Im Kern zielt die Kritik des neuen LKA-Präsidenten auf die fehlerhafte Analyse eines neun Monate zuvor konfiszierten Mobiltelefons des tunesischen Asylbewerbers ab. Die Terrorfahnder der Ermittlungskommission „Ventum“ hatten Selfies von Amri mit Schusswaffen oder Stichwaffen entweder übersehen oder den Fotos schlichtweg keine Bedeutung zugemessen. So waren nach Informationen dieser Zeitung bereits bei der ersten Auswertung zwei Aufnahmen entdeckt worden, die Amri mit einer Machete nebst dem erhobenen linken Zeigefinger zeigen. Letzteres gilt als Indiz für eine mögliche Zugehörigkeit zur Terror-Miliz IS. Auf dem zweiten Bild schwingt der Islamist ein großes Messer im Beisein eines Glaubensbruders. Die Ermittler maßen dieser martialischen Pose keine Bedeutung zu. Hoever bewertet die damalige Fehldeutung in seinem Bericht „als defizitär“.

Das Handy hatten Staatsschützer des LKA Berlin am 18. Februar 2016 bei Amri beschlagnahmt. In der Folge wurde das Mobiltelefon durch die Berliner und Düsseldorfer Kollegen automatisiert ausgewertet. Dabei übersahen beide Stellen fünf brisante Fotos, die von der damaligen Version der UFED-Software nicht erkannt wurde.
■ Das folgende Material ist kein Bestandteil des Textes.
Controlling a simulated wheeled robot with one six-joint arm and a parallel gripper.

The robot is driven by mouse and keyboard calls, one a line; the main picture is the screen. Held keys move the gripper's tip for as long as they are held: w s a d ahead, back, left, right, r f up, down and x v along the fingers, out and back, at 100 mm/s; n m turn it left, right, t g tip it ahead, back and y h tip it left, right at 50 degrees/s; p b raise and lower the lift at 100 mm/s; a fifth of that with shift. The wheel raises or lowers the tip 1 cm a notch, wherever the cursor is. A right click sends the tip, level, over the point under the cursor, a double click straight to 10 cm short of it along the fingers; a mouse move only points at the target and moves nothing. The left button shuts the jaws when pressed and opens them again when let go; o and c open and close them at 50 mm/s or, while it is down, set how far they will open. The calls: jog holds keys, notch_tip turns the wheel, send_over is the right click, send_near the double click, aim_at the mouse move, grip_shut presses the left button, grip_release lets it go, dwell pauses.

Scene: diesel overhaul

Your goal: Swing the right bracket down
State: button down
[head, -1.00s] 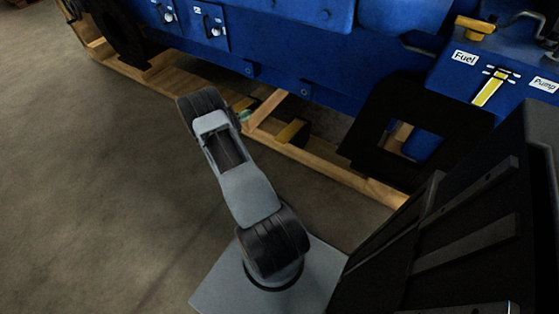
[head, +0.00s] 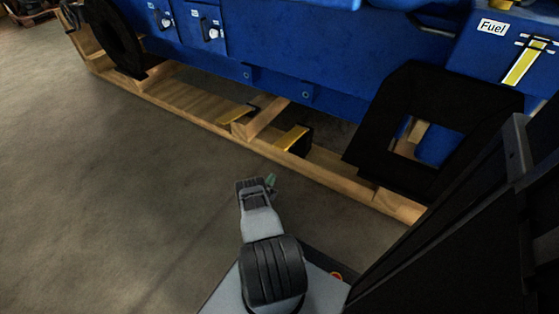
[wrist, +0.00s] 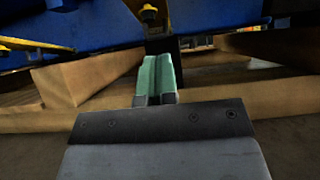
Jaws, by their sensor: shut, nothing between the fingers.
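Two yellow bracket pieces show under the blue engine in the head view. In the wrist view a yellow piece with a bolt (wrist: 150,14) hangs at top centre above a dark upright, and another yellow strip (wrist: 35,44) is at the left. My gripper (wrist: 157,98) is shut and empty, its green fingers together, below the bolted piece and apparently apart from it. It also shows in the head view (head: 271,181), in front of the timber.
A wooden skid (head: 215,127) runs along the engine's base, with its front timber close ahead of my gripper. The concrete floor (head: 100,190) at left is clear.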

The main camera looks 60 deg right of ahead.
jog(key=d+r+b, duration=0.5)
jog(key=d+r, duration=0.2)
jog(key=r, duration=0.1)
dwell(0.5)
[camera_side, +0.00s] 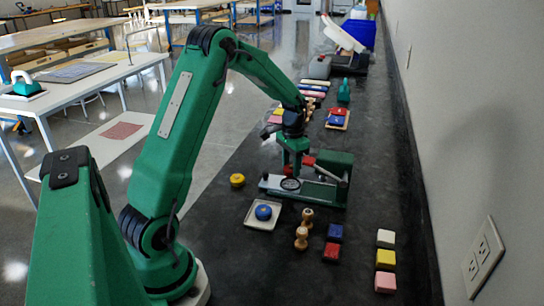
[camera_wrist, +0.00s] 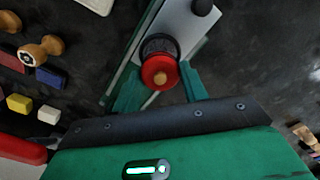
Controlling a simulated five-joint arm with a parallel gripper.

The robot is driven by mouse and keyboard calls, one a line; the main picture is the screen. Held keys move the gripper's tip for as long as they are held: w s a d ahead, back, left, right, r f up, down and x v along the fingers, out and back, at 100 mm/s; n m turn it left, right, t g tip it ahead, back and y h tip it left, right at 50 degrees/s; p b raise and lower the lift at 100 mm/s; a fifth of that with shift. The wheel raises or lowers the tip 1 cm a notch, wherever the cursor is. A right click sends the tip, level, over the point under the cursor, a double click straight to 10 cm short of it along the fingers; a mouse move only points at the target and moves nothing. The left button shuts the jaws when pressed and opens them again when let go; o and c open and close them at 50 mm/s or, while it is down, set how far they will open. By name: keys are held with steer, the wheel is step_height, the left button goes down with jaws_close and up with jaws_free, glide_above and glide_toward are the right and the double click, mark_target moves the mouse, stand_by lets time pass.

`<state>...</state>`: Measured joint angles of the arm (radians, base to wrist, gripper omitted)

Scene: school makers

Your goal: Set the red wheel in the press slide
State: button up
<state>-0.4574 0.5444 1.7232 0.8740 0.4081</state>
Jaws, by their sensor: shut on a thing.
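The red wheel (camera_wrist: 151,67), with a pale wooden hub, sits between the two green fingers of my gripper (camera_wrist: 160,87) in the wrist view. My gripper is shut on it. The green press (camera_side: 334,164) stands on the dark bench in the side view, with its pale slide reaching left under my gripper (camera_side: 292,170). A dark round seat (camera_wrist: 158,42) on the slide shows just beyond the wheel and partly behind it; it also shows in the side view (camera_side: 290,184). The wheel looks above or overlapping the seat; I cannot tell whether they touch.
A yellow wheel (camera_side: 237,180) lies left of the press. A white dish (camera_side: 255,224) holds a blue wheel (camera_side: 263,212). Wooden stamps (camera_side: 302,239) and several coloured blocks (camera_side: 386,259) stand in front. More blocks lie behind the press, and the wall runs along the right.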

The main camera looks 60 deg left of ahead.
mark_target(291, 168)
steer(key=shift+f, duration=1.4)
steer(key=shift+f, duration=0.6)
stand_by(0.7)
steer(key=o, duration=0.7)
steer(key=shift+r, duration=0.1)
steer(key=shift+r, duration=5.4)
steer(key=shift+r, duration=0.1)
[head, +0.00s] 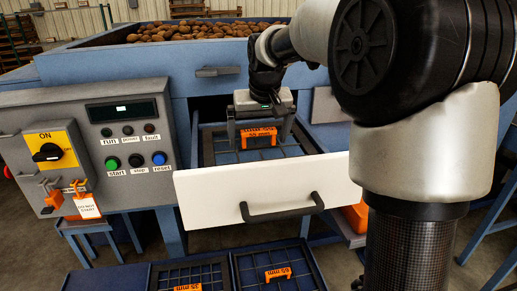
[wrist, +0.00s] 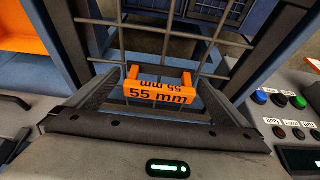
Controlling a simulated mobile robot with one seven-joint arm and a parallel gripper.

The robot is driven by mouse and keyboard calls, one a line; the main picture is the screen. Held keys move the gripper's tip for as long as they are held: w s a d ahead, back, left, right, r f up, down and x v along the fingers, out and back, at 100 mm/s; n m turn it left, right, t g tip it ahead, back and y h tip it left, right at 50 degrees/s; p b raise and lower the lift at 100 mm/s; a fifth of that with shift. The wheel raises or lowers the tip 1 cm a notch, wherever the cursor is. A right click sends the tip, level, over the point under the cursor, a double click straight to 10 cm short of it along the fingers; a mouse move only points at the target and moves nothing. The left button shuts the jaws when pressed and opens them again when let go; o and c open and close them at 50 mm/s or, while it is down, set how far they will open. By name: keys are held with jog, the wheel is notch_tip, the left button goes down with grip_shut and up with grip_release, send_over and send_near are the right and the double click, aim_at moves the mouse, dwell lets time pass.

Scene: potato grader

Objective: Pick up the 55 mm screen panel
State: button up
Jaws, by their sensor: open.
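The 55 mm screen panel is a dark grid (head: 272,153) with an orange handle (head: 258,138). It lies inside the open drawer behind the white front (head: 255,192). In the wrist view the orange handle marked "55 mm" (wrist: 160,91) stands between my finger pads, and grid bars (wrist: 215,40) run behind it. My gripper (head: 260,135) is open over the handle, a finger on either side of it. I cannot tell whether either finger touches it. Part of the grid is hidden by my gripper and the drawer front.
Potatoes (head: 200,31) fill the hopper above. More screen panels with orange handles (head: 278,274) lie in a rack below the drawer. The drawer handle (head: 282,210) juts forward.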

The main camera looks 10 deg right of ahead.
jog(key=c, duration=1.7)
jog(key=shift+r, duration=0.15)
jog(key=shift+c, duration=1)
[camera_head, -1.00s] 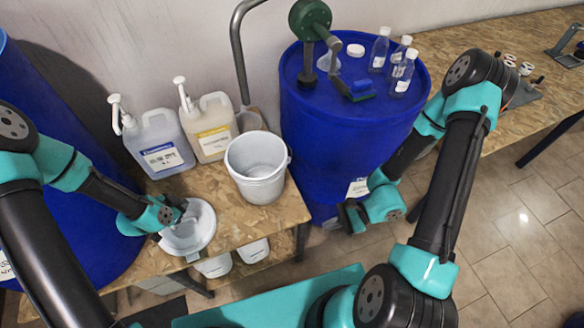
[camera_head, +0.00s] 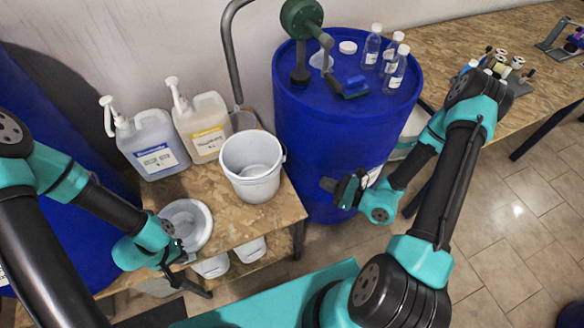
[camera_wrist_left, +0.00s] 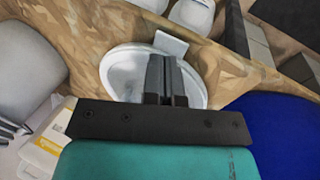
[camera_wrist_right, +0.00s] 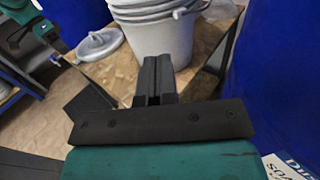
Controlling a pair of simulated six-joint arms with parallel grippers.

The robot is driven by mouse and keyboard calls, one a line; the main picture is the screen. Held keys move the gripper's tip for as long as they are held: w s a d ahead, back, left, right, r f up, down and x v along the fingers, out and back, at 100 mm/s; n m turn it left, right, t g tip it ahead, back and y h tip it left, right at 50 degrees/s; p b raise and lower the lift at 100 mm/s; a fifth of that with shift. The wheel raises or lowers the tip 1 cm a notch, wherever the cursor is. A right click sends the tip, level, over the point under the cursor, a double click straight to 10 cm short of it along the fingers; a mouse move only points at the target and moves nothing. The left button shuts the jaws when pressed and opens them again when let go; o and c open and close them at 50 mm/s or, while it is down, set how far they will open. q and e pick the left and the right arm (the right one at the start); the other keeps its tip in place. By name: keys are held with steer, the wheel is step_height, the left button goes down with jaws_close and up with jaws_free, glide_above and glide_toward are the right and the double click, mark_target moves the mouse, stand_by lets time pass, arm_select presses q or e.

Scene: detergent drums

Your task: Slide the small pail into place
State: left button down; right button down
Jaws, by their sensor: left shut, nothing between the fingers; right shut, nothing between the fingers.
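The small white pail (camera_head: 250,168) stands upright on the wooden bench, near its right end. In the right wrist view the pail (camera_wrist_right: 160,35) shows ridges below its rim and lies just beyond my fingers. My right gripper (camera_head: 332,187) is shut and empty, to the right of the pail and apart from it, in front of the blue drum. A round white lid (camera_head: 187,222) lies on the bench left of the pail; it also shows in the left wrist view (camera_wrist_left: 118,75). My left gripper (camera_head: 185,261) is shut and empty near the lid's front side.
Two pump jugs, one blue-labelled (camera_head: 152,148) and one yellow-labelled (camera_head: 203,125), stand behind the lid and pail. A large blue drum (camera_head: 335,135) with a green hand pump (camera_head: 302,20) and bottles on top stands right. White containers (camera_head: 212,265) sit below the bench.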

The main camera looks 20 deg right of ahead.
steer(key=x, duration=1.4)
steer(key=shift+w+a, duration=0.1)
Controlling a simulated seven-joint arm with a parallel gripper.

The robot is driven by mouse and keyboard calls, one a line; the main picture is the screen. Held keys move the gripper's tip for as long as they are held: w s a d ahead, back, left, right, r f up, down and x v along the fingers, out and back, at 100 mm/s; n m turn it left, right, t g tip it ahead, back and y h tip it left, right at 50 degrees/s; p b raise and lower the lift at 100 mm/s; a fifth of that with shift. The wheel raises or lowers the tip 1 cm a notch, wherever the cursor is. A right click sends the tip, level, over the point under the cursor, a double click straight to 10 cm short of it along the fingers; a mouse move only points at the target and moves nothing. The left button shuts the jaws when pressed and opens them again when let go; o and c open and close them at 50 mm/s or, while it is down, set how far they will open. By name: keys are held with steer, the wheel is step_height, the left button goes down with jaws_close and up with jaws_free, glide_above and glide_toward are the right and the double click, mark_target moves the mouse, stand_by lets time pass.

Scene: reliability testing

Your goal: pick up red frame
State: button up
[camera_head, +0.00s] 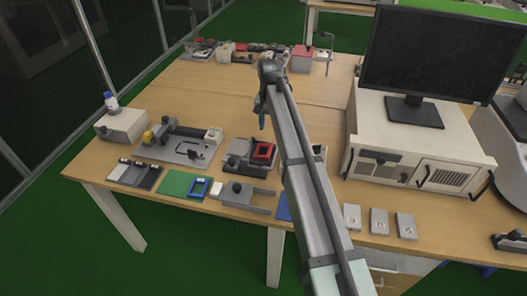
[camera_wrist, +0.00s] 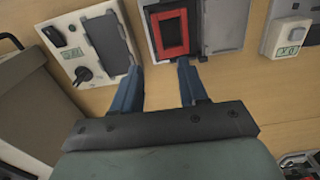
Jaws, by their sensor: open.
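The red frame (camera_head: 259,160) is a small red rectangle with a dark middle. It lies on a grey and black fixture (camera_head: 236,157) near the middle of the table, left of my arm. In the wrist view the red frame (camera_wrist: 175,50) is at the top centre, just beyond my fingertips. My gripper (camera_wrist: 158,72) is open, with two blue fingers apart and nothing between them. In the head view my gripper (camera_head: 262,112) hangs above the table, on the far side of the red frame. The fingers do not appear to touch the frame.
A blue frame (camera_head: 207,188) lies on a green plate at the front left. Grey fixtures (camera_head: 180,144) stand left of the red frame. A monitor (camera_head: 440,50) on a white box (camera_head: 412,145) is at right. Bare wood lies behind the fixtures.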

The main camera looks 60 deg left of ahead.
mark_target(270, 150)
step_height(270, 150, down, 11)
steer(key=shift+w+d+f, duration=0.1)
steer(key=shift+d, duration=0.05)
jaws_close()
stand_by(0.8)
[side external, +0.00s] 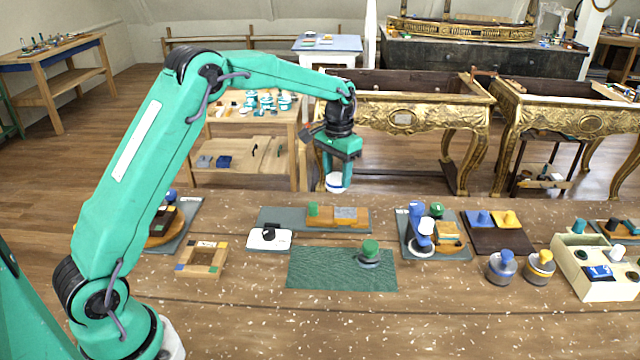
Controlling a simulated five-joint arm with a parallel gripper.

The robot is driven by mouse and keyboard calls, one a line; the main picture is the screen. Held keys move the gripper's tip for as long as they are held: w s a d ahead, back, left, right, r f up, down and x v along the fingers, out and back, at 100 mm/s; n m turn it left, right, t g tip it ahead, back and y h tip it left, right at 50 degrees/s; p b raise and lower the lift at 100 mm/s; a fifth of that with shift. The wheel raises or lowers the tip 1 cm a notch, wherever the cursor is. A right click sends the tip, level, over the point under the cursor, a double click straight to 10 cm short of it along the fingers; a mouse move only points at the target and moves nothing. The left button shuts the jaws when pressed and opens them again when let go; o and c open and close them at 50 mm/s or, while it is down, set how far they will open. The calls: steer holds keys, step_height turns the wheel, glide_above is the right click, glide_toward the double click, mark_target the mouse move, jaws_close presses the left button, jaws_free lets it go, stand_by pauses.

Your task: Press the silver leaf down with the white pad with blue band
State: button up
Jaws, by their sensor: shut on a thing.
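My gripper (337,168) hangs downward over the far part of the workbench, shut on the white pad with blue band (336,184). The pad's white underside end faces down and stands apart from the bench. The silver leaf (345,213) appears as a small grey patch on top of an ochre wooden block (327,220), a little below the pad in the picture. The block lies on a grey-green board (270,215), with a green knob (313,209) at its left end. The exact height of the pad above the leaf is hard to tell.
A green mat (310,275) with a green-topped piece (369,253) lies in front. A white holder (269,239) is at left, a wooden frame (203,258) farther left. A blue-and-white tool (423,238) stands right, with jars (502,268) and a cream box (590,275) beyond.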

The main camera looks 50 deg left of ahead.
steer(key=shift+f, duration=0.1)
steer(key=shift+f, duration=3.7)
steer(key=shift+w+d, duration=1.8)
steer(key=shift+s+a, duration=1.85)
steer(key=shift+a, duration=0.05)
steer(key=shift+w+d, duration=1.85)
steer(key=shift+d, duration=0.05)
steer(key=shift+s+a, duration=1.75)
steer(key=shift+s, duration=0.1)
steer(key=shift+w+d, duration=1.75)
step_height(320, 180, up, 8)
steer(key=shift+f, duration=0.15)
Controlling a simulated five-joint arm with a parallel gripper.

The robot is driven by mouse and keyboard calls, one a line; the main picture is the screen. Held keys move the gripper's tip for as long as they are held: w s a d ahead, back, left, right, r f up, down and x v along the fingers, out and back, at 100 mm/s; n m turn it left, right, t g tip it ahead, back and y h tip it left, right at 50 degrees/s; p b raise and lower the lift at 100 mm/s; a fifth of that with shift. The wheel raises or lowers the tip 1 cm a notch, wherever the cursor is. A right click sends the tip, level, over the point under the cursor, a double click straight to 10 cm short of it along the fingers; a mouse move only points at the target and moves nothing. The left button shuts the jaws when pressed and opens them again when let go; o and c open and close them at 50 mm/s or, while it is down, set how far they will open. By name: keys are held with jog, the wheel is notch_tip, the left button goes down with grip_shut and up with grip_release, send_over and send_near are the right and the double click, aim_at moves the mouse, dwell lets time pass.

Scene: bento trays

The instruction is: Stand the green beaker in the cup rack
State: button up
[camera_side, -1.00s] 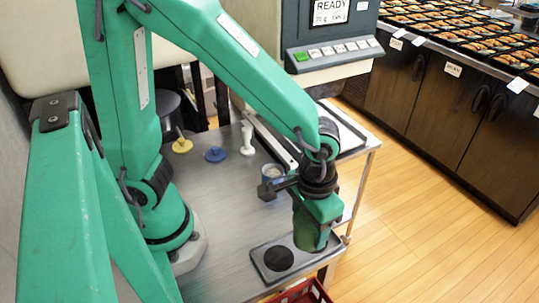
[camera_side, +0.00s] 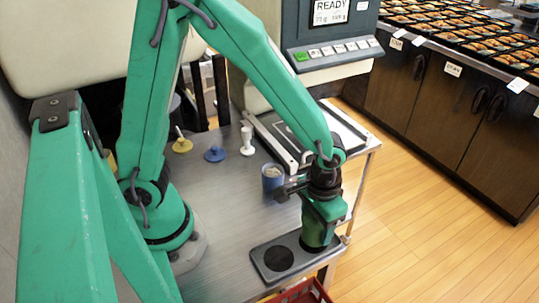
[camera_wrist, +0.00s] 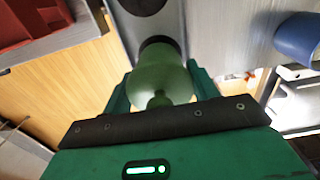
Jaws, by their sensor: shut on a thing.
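The green beaker (camera_wrist: 160,75) is between my gripper's fingers (camera_wrist: 155,92) in the wrist view, and the gripper is shut on it. In the side view my gripper (camera_side: 320,232) points down over the right end of the grey cup rack (camera_side: 262,272), with the beaker (camera_side: 314,243) showing below it. The rack (camera_wrist: 118,22) has a dark empty hole (camera_side: 278,258) at its left. In the wrist view the beaker's far end meets a dark round opening (camera_wrist: 158,42). I cannot tell how deep it sits there.
A blue cup (camera_side: 272,178) stands behind the gripper. Yellow (camera_side: 182,146), blue (camera_side: 215,154) and white (camera_side: 247,142) small items stand farther back on the metal table (camera_side: 225,215). A red crate (camera_side: 303,292) is below the front edge. A scale with a display stands behind.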

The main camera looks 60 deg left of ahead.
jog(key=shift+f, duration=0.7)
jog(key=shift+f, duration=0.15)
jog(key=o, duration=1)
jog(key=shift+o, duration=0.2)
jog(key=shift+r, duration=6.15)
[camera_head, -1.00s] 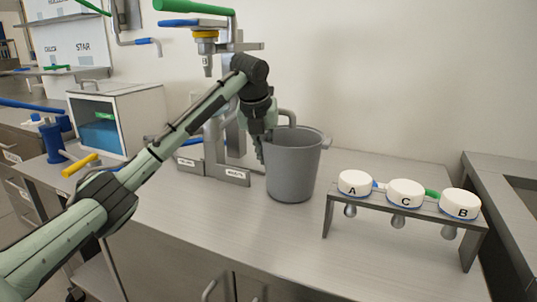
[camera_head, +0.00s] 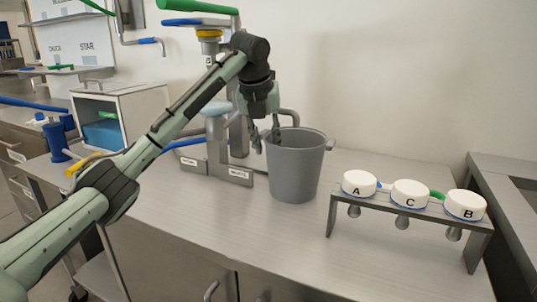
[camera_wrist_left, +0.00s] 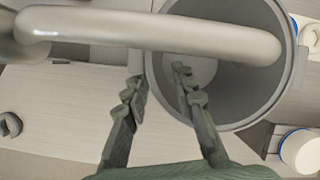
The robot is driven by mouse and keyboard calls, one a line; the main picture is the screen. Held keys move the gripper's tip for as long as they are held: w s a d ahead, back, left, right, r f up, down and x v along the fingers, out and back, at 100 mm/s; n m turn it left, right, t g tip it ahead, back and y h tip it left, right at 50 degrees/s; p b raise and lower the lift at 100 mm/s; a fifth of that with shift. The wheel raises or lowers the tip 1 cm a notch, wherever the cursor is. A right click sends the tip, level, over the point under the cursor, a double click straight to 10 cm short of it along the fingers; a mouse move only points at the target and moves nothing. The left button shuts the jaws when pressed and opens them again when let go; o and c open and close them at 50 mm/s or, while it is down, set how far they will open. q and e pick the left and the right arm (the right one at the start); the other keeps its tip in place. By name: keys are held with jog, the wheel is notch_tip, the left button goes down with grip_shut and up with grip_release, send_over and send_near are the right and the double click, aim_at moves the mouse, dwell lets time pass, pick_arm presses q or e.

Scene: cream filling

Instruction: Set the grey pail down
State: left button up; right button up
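The grey pail (camera_head: 296,172) stands upright on the metal counter (camera_head: 200,222), right of the faucet-like stand. It also shows from above in the left wrist view (camera_wrist_left: 291,85), with its mouth partly covered by a grey curved pipe. My left gripper (camera_head: 265,138) is at the pail's left rim. In the left wrist view my left gripper (camera_wrist_left: 160,85) is open, its fingers apart with the rim running between them; one finger is over the pail's mouth, the other outside. Whether a finger touches the rim cannot be told. My right gripper is not in view.
A low rack (camera_head: 405,206) with white-topped jars A, C and B stands to the right of the pail. A dispenser stand (camera_head: 216,172) is behind and left. A white box (camera_head: 120,117) stands at the left. The counter's front middle is clear.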

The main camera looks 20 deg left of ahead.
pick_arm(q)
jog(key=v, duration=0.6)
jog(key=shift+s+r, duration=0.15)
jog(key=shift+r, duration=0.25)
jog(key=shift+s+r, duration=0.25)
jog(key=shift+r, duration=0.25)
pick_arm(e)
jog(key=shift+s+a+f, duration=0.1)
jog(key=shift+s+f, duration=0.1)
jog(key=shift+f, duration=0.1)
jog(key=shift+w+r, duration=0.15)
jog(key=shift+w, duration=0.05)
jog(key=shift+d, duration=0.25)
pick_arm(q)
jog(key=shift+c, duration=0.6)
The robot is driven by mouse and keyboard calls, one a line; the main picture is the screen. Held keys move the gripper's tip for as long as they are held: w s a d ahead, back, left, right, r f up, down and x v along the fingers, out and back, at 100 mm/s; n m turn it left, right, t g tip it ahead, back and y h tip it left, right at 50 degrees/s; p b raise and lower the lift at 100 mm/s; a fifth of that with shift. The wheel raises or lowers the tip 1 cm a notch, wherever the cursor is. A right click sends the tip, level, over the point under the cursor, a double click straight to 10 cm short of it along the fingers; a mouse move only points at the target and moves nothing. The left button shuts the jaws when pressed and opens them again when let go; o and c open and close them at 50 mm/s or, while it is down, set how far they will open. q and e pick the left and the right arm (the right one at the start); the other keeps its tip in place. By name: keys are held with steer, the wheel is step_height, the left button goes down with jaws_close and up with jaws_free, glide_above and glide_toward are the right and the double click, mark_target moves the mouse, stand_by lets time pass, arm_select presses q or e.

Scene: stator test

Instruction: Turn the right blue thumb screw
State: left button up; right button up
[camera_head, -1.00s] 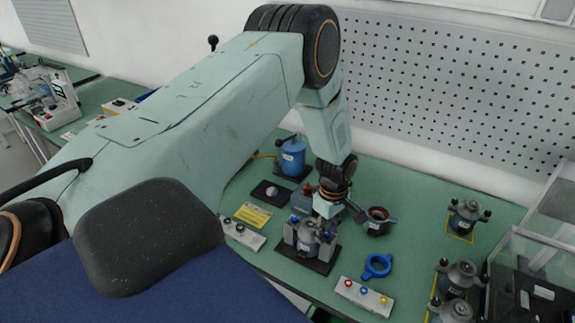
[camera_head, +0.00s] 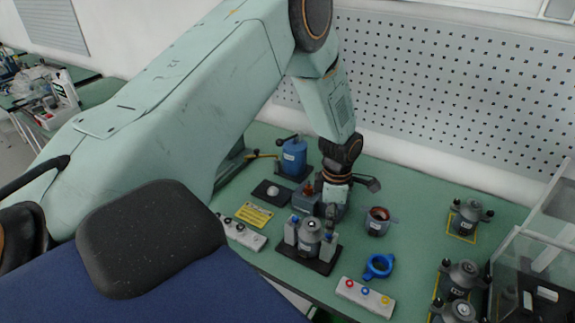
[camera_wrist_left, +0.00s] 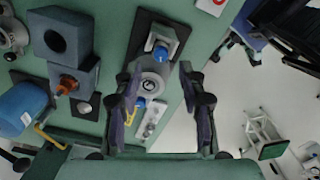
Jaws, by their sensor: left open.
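The grey stator (camera_head: 310,230) stands in a clamp fixture on a black base plate (camera_head: 320,266). In the left wrist view, the right blue thumb screw (camera_wrist_left: 160,53) is at the upper end of the fixture, and the left blue thumb screw (camera_wrist_left: 140,102) is at the lower end. The stator's round top (camera_wrist_left: 152,83) lies between them. My left gripper (camera_head: 333,212) is above the fixture's far right side, open and empty. In the wrist view its fingers (camera_wrist_left: 160,72) spread on both sides of the fixture, with the right screw just beyond the tips. My right gripper is out of view.
A blue ring (camera_head: 378,266) and a button box (camera_head: 365,297) lie in front right. A copper-lined cup (camera_head: 378,221) is to the right. More stators stand at far right.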

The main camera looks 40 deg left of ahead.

Erst bei einem neuerlichen Durchlauf vor drei Wochen entdeckte das LKA -NRW mit einer verbesserten Software weitere 13767 Bilder. Daraufhin begutachteten die Ermittler mittels „Vier-Augen-Prinzip“ jedes einzelne Foto. Dabei fanden sich unter anderem Selfies, die Amri mit einer Pistole und einer Schreckschusswaffe zeigten. Wer weiß, ob Amri weiter auf freiem Fuß geblieben wäre, hätte man diese Aufnahmen bereits im Frühjahr 2916 entdeckt?

Berliner Sicherheitsbehörden haben nicht besser gearbeitet

Der LKA-Report stellt jedoch auch fest, dass die Berliner Sicherheitsbehörden nicht besser gearbeitet hätten: Die Beamten in der Hauptstadt machten sich offenbar keine Mühe, das Handy detailliert auszulesen. Als die Düsseldorfer bei ihren Berliner Kollegen um das Ergebnis der Auswertung baten, teilten diese mit. Diese sei noch nicht abgeschlossen. Und das knapp ein Jahr nach der tödlichen Lkw-Fahrt des Anis Amri.

NRW-Innenminister Herbert Reul (CDU) sieht sich durch den neuen LKA-Report in seiner Kritik an dem Versagen seiner Terror-Abwehr bestätigt. Der Vorsitzende des Amri-Untersuchungsausschusses, Jörg Geerlings, wollte sich zunächst nicht äußern. „Wir werden den LKA-Bericht zunächst einmal prüfen“, sagte der CDU-Landtagsabgeordnete.